Sanbona’s name in itself is a recognition of the original San hunter-gatherers who inhabited this landscape for thousands of years, while ‘bona’, in many African languages means ‘to see’, recalls their view of the Klein Karoo, a land once rich in wildlife.

The history of the San and Khoikhoi people in Southern Africa is one of tragedy, that sees both tribes driven out of their land, displaced and impoverished due to settler expansion into Southern Africa. By the 1700s, their traditional way of life had effectively ended and much of what they knew has disappeared. Some of the only evidence that remains of their way of life is depicted through their delicate rock art.

Sanbona is a custodian of this national heritage and protects seven recorded sites of ancient rock art that date back 3500 years.  They depict the spiritual beliefs and lives of the San and the Khoikhoi people that lived in this area until 100 years ago.

Research has shown that there was considerable integration between the Khoikhoi and the San, their collective name, Khoisan, referring in general to both groups. Nowadays, the San and the Khoikhoi people live in the arid Northern Cape Province of South Africa, as well as in Namibia and Botswana.

The Rock Art

The paintings left behind by the San and Khoikhoi are very different to each other.


The San paintings are more representative of animals, people, and beings and are done in a darker red colour due to the ochre they used.

Whereas the Khoikhoi paintings are more ‘orangey’ and symbolic in style.
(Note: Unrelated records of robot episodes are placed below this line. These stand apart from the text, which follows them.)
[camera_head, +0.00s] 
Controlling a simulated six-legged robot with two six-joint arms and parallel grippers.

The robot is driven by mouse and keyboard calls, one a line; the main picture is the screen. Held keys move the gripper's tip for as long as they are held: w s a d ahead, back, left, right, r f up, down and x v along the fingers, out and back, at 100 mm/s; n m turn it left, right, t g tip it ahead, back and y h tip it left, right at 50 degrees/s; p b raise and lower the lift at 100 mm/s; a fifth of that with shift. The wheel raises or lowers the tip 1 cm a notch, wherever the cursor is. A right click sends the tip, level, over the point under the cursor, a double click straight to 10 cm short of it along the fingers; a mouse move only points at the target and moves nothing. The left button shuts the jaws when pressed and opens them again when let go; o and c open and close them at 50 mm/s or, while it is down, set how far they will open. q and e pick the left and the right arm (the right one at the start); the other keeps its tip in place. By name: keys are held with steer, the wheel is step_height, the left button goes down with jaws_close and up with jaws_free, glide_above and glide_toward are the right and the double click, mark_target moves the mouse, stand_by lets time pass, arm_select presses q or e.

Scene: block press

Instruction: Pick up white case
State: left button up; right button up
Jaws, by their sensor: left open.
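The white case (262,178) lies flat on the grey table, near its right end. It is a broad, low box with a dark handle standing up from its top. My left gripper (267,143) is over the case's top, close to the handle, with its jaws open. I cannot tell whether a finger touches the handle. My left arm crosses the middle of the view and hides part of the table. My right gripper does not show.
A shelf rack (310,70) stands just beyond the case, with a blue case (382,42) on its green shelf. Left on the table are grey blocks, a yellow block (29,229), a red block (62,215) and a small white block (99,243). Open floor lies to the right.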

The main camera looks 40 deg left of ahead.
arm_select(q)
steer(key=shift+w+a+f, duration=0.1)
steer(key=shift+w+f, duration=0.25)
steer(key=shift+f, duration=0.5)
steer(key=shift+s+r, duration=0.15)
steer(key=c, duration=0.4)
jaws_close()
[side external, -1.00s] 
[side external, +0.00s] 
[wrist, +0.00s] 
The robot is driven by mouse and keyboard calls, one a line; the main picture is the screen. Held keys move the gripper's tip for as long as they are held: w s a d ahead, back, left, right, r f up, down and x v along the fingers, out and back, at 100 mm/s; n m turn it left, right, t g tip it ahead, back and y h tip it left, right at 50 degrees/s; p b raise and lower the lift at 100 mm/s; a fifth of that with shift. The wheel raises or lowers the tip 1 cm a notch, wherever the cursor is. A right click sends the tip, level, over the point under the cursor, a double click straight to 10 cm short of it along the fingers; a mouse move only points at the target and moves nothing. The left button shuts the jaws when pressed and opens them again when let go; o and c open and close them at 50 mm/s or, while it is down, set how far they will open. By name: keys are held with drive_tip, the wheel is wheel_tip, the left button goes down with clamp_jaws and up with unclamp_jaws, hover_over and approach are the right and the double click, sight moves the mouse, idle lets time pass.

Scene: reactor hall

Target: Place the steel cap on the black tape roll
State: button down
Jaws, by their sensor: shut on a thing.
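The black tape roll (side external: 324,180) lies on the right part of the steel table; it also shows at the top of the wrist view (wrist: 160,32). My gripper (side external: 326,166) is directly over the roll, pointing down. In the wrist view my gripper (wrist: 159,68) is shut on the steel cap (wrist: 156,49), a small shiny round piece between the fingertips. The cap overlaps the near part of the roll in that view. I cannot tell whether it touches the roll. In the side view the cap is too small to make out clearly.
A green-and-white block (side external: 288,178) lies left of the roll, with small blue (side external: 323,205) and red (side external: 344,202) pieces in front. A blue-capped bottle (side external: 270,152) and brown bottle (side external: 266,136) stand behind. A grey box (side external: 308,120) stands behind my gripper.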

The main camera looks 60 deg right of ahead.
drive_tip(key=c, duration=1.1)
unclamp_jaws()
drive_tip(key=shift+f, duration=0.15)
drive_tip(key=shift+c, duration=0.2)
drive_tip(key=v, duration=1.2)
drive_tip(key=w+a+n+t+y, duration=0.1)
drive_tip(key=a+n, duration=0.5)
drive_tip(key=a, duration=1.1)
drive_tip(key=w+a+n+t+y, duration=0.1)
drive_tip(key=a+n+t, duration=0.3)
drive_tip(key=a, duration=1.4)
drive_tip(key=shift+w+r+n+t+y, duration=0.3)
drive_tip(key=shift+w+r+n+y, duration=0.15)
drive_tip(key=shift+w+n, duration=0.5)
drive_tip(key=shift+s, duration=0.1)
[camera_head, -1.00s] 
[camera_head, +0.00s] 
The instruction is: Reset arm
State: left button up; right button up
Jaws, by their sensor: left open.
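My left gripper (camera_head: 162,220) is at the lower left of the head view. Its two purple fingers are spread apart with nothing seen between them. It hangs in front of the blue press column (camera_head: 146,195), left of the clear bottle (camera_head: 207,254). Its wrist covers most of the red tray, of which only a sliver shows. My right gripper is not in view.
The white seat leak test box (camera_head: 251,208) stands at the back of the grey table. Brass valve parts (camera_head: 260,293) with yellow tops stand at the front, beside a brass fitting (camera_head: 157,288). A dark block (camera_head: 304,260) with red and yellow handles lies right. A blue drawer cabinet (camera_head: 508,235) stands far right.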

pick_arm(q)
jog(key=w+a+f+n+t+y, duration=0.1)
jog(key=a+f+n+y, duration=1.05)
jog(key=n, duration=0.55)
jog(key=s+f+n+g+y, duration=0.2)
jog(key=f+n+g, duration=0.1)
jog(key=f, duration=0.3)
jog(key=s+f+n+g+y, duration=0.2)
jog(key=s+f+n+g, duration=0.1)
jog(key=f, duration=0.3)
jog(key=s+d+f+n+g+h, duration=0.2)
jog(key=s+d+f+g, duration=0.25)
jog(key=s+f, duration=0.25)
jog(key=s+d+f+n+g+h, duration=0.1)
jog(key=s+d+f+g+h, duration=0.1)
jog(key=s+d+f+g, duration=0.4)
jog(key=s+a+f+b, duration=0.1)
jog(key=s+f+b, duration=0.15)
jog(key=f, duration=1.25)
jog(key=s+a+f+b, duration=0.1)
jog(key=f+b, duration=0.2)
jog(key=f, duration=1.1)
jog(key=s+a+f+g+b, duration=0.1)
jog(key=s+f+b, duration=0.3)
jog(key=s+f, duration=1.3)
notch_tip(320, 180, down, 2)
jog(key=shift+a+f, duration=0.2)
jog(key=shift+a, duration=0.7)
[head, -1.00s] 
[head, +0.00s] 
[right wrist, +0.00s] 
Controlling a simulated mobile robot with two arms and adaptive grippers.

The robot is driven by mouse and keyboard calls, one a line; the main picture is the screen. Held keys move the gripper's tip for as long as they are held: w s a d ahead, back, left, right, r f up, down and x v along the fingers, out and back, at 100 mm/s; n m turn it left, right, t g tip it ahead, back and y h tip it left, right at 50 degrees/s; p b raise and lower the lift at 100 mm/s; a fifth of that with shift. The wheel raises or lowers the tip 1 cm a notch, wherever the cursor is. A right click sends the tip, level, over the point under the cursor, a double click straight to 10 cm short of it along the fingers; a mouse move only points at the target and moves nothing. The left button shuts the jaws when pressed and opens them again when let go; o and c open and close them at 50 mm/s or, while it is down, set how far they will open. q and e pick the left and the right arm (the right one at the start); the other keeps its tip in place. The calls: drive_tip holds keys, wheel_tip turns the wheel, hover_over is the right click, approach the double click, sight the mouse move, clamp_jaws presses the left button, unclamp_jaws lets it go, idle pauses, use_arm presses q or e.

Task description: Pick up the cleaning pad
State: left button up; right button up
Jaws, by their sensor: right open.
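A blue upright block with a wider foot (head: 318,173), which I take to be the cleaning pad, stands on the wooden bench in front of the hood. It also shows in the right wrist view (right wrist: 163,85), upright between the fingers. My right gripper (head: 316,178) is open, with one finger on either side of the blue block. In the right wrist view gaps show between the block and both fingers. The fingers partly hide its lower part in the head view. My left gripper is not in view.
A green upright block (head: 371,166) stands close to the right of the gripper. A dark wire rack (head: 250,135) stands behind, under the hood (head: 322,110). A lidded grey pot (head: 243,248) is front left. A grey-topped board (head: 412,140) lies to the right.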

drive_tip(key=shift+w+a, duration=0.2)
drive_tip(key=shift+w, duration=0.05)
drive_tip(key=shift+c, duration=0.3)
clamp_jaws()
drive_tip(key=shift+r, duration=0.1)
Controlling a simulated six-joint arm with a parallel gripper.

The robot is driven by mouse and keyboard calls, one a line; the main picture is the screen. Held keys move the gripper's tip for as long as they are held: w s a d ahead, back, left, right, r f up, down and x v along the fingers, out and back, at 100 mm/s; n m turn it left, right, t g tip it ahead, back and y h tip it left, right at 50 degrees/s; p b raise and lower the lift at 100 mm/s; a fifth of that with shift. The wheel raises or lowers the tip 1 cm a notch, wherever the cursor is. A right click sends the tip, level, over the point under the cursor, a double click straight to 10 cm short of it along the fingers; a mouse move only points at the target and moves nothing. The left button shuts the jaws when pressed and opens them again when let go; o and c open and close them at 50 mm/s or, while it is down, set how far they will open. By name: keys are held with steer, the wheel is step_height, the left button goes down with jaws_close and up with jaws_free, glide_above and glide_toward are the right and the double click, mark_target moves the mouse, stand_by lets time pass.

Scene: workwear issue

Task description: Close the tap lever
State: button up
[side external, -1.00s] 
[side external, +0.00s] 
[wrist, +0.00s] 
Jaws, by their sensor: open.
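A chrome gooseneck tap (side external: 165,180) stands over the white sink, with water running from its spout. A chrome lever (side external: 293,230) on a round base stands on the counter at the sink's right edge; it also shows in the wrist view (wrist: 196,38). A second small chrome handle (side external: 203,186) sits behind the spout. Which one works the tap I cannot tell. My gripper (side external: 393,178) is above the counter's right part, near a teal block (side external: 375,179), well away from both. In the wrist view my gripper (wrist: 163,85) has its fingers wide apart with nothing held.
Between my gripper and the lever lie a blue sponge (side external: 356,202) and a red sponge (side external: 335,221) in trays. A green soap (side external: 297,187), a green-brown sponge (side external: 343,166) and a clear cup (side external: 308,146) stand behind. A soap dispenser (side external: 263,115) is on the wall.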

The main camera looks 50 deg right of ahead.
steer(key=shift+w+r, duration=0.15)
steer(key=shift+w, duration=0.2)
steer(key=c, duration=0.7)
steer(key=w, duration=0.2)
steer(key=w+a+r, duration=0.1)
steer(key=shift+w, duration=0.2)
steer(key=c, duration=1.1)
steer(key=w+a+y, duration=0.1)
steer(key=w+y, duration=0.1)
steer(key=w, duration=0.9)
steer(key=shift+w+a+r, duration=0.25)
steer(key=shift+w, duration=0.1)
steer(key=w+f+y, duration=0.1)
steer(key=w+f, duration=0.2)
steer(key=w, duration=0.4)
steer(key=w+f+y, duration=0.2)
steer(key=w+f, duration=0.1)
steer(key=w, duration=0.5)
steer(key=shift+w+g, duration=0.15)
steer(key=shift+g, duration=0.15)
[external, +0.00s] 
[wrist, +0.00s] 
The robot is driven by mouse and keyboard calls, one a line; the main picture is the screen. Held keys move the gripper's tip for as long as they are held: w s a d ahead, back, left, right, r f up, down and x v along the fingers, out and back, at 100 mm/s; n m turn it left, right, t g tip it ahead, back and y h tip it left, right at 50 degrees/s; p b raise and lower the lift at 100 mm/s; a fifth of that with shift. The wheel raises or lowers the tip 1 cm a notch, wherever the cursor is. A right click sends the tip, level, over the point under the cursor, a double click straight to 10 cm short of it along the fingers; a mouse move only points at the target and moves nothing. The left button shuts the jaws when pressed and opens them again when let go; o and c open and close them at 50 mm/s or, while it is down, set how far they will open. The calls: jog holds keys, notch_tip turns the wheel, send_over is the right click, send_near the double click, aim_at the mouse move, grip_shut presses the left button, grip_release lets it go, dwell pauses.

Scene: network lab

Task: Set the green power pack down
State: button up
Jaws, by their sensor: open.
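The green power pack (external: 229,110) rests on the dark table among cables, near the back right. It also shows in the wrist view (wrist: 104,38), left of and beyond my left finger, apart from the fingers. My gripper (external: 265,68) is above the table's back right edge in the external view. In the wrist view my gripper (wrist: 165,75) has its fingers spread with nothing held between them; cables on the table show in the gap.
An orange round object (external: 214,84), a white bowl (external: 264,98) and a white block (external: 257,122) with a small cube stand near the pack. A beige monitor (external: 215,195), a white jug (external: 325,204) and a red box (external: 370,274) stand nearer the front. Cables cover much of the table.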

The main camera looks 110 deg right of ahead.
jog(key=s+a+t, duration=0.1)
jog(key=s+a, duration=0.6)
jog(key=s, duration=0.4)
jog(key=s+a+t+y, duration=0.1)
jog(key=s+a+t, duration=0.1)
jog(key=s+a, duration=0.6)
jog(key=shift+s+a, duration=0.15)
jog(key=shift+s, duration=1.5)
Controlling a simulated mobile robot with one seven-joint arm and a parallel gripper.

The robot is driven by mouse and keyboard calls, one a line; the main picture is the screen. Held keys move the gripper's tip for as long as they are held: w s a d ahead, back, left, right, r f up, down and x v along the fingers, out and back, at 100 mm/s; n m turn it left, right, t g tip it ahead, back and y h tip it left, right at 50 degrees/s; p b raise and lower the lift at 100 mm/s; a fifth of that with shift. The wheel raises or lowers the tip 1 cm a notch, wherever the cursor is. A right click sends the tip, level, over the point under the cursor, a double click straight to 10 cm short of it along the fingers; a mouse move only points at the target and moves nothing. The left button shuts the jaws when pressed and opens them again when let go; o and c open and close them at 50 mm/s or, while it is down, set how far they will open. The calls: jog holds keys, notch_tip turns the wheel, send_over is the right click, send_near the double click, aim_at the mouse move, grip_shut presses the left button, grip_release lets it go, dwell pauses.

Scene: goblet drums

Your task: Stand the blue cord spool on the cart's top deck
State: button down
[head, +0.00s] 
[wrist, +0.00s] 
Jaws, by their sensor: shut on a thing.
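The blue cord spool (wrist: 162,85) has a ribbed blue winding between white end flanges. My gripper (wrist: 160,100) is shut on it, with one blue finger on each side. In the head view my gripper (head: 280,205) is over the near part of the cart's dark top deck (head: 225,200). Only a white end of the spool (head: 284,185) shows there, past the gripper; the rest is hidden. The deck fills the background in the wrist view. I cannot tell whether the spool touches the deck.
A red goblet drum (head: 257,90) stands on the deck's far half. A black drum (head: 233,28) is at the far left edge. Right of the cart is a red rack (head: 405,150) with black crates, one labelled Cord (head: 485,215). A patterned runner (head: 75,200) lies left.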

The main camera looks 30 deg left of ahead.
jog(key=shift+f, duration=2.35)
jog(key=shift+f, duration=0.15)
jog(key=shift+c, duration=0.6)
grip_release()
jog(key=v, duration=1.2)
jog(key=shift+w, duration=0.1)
The paint was made from ochre, calcrete, animal blood, animal fat, plant sap, and ostrich eggs, which they ground to a paste.

Shaman Trance Dance.

Paintings are often the depiction of the trance experiences of the Shaman’s and their way of informing the people of their message.  The various sites chosen were also very symbolic, as the rock face was considered a portal between the different realms the Shaman had travelled through in his trance.

Some of the main reasons for the trance dance and resultant paintings were for healing people, to bring rain, to contact ancestors and to control animal movements.




How old are the paintings?

It is very difficult to date rock art.  Paintings could be between 2000 and 6000 years old!  One needs to find organic material to date the paintings through carbon and radio dating.  An approximation of age can be gauged by viewing the paintings.

  • Crude paintings are between 1500 to 2000 years old.
  • Fine-lined art is older, between 6000 and 10000 years old.

Some of the material used in the paintings also helps with dating. For example, the red ochre lasts much longer than white clay that fades very quickly.

Who are the San people?

The San were semi-nomadic. They followed the availability of water, game and edible plants, and they lived in harmony with the natural world around them. For millennia, they moved through the land using only what they needed when they needed it, their only enemies beasts of prey. Their survival skills are legendary with a truly special relationship with nature.  They took ownership of nothing, except perhaps the location of a good bee hive and its treasure of sweet honey.

Men hunted with poisoned arrows, spears and traps.  San trackers today are internationally renowned for their skills.   San women were responsible for gathering. Their basic tools were a digging stick and carry bags.

Some people call them Bushmen and for most this is an acceptable name.  They do prefer to be acknowledged by their different dialects and languages.  For example, those that speak Khwedam, are known as the Khwe people.

They speak many different language or dialects with wonderful names for their languages such Khwe, !Kung, Naro, Hai//om, Ju/’hoansi, !Xun, ≠Khomani, /Anikhwe, !Xõõ and /Xam.

Who are the Khoikhoi People?

About 2 000 years ago, the San were displaced by the Khoikhoi who appear to have migrated into the southern and southwestern Cape from the north. They kept Nguni cattle and flocks of fat-tailed sheep and were nomadic herdsmen and hunters who, by the middle of the 17th century, had become the dominant people in the region.

They lived in groups within territories with distinct leadership, however overall, called themselves the Khoikhoi, which means “men of men” or the “real people”.

They slept on reed mats in dome-shaped huts made from stripped branches which could be taken apart. Their huts were erected in a circle surrounded by a fence of thorny branches so that they could protect themselves and their animals.

As cattle require large amounts of grazing, the herders would have had to move their cattle inland annually because of the lack of summer rainfall. As finding water and pasture is vital, the social organisation was centred around this – most of the active population would move around for majority of the year, but elder tribesmen and women with young children would remain in one place with a few milk cows. They would source local food such as: shellfish or underground plant foods. They might be separated from the main herds for several weeks, depending on the season.

When you visit Sanbona Wildlife Reserve, don’t miss out on seeing the Rock Art.  It is an unforgettable glimpse into a way of life that was beautifully symbiotic with the environment.